November 30, 2013 by robert in Featured, Maritime Netherlands, NL Excel with 0 Comments

 FORT LAUDERDALE (USA) When the International Superyacht Society gave a Dutch-built and designed vessel its top innovation prize on Nov. 15, it hailed an idea that echoes far beyond the super-yachting elite. Its “Excellence in Innovation” award was for ‘Garcon,’ a fast, 67m super-yacht tender (above) by Amels, the yachting arm of Damen Shipyards Group. Its patented ‘axe bow’ cuts wave slamming at high speeds making life onboard much more bearable. Garcon has a top speed of 18 knots (a bigger engine raises that to 25 knots) in all sea states. Good news for anyone who takes a licking in rough seas, for fun or a living. People like sea pilots, coast guards, lifeboat crews but also recreational motor yachters.

 

“The axe-bow lets you move at a high speed in rough seas,” says Damen Design and Proposal Engineer John Nieboer. “The bow was developed ca. 2000 for boats of about 50m.” Since then, Damen together with Delft University of Technology, has investigated the axe bow concept for a variety of fast vessels of different length and speed.

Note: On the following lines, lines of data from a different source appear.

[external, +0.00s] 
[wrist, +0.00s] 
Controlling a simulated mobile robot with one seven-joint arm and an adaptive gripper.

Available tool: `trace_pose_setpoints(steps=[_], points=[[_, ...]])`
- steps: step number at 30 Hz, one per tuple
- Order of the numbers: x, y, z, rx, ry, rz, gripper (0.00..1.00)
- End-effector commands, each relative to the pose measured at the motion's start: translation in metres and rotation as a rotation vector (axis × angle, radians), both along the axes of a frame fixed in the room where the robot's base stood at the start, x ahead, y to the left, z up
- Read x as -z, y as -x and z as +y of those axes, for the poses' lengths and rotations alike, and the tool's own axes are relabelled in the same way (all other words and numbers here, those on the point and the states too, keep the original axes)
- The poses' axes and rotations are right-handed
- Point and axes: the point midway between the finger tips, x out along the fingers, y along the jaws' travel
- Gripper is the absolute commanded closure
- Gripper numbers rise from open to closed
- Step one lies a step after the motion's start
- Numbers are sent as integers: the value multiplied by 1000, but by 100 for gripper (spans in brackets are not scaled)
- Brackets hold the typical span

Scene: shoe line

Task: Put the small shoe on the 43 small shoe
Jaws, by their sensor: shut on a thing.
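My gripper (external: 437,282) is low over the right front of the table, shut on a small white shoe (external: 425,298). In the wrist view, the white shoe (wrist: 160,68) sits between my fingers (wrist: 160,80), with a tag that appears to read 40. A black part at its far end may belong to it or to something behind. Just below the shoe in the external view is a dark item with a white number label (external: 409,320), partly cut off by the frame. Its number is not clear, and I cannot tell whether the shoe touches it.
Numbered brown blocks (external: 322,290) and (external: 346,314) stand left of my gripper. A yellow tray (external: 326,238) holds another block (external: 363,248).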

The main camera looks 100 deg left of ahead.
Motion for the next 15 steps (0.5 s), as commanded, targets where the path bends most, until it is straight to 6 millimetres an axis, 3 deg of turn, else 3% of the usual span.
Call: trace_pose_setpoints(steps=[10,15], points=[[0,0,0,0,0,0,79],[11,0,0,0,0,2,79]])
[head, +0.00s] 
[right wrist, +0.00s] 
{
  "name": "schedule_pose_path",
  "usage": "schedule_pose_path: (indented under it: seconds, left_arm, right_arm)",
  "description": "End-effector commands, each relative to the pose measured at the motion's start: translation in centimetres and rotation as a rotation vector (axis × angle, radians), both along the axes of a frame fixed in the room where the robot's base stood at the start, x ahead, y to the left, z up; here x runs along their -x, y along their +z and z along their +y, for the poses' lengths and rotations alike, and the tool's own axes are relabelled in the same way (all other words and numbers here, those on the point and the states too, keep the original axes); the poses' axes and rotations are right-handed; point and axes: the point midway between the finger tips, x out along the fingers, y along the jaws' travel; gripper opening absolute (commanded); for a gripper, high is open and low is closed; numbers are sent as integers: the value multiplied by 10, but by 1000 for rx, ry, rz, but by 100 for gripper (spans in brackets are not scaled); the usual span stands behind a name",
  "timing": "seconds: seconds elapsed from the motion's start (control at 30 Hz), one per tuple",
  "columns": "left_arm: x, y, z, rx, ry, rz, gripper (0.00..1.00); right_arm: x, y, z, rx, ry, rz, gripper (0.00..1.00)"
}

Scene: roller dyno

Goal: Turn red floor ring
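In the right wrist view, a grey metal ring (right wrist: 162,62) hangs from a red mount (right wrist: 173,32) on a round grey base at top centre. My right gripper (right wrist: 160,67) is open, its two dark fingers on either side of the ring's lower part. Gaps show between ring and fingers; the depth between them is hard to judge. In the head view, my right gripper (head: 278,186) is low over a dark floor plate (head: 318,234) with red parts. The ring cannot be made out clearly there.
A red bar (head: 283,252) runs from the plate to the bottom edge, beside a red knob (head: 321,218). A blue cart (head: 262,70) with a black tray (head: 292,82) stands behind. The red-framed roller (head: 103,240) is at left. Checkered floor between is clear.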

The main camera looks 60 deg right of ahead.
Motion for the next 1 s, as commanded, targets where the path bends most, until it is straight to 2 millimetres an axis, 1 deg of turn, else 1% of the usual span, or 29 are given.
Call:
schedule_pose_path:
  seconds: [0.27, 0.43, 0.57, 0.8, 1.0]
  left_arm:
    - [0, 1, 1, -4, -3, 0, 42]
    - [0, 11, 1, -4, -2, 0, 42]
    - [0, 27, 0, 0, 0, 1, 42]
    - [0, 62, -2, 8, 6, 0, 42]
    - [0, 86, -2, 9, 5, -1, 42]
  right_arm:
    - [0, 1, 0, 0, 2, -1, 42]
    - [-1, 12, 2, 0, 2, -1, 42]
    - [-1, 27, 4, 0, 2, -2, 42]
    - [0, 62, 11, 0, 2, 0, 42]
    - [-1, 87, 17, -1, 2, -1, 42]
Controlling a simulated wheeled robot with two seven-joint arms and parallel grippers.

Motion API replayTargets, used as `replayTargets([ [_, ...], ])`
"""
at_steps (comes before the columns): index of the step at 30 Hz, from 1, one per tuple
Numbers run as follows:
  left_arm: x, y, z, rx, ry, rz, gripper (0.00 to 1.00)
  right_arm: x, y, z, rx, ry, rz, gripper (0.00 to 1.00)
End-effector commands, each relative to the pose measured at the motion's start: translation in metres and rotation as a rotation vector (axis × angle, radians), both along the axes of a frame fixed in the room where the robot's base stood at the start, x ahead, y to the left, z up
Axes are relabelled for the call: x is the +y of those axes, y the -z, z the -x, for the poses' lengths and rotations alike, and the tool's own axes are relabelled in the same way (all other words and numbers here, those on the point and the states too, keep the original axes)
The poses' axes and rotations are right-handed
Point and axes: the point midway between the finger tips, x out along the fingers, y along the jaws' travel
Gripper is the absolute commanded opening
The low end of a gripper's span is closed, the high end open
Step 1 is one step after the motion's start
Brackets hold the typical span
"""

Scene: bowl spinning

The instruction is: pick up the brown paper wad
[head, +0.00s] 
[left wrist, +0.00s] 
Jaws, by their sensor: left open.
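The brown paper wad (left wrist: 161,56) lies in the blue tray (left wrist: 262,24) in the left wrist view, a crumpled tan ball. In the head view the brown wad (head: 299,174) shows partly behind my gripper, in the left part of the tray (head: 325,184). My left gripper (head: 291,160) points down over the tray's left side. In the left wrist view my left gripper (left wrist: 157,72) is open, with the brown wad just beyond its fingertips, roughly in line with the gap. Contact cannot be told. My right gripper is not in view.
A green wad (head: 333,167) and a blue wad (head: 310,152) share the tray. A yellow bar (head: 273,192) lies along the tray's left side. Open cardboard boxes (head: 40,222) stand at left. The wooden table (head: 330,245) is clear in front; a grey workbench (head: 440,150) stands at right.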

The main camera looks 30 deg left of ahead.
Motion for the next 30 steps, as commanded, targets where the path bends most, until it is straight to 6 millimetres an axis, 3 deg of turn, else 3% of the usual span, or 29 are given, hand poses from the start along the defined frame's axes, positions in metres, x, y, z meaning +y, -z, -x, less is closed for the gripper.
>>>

At Damen Shipyard Group recently, a 19m sea rescue boat passed a self-righting test. The Royal Netherlands’ Sea Rescue Institution (known as KNRM) plans to buy up to 10 of the so-called NH-1816 craft, named for a key KNRM donor. They have a ‘semi-axe’ bow (to work in shallow waters) that generates a 45% cut in wave pounding. Amels has already sold 3 axe-bow super-yacht tenders and has 4 under construction. Since 2007, it has sold more than 75 axe bow vessels (it calls them “Sea Axes”) for all kinds of offshore use. “I can see an axe bow also improving onboard comfort on recreational motor yachts,” says Nieboer.

The full ‘axe bow’ creates a deep forefoot and a high no-flare bow. That axe blade profile makes a boat less susceptible to slamming and can cut fuel consumption by 20%. The KNRM operates from dozens of lifeboat stations along the North Sea and inland waterways. In its search for a new generation of lifeboats, it looked for a self-righting vessel that behaves well in high seas, limits inside noise to 75db, has a climate-controlled interior and an ergonomical wheelhouse design. In collaboration with KNRM and De Vries Lentsch Yacht Designers and Naval Architects, Damen came up with a moderate axe bow vessel that sports retractable aft fins for more course stability and a wheelhouse brimming with state-of-the-art electronics.

The KNRM hopes to buy 10 NH-1816s. In turn, Damen counts on the KNRM’s expertise _ since its founding in 1924, it has rescued over 92.000 people! _ to help market the craft worldwide. The NH-1816 has an operating range of 348 nm and a top speed of 31 knots. It carries a crew of 6 and can transport up to 120 survivors. Over the years, the lifespan of Dutch SAR vessels has contracted due to rising demand for more comfort, more speed. Until 1990, the average age of a KNRM vessel was over 50 years. That has since dropped to 30 years. And, yes, it is true: old soldiers don’t die. The Netherlands’ Old Rescue Glory Nautical Society keeps dozens of ex-SAR vessels plying inland and offshore waters _ a salute to those who risk their lives to save others.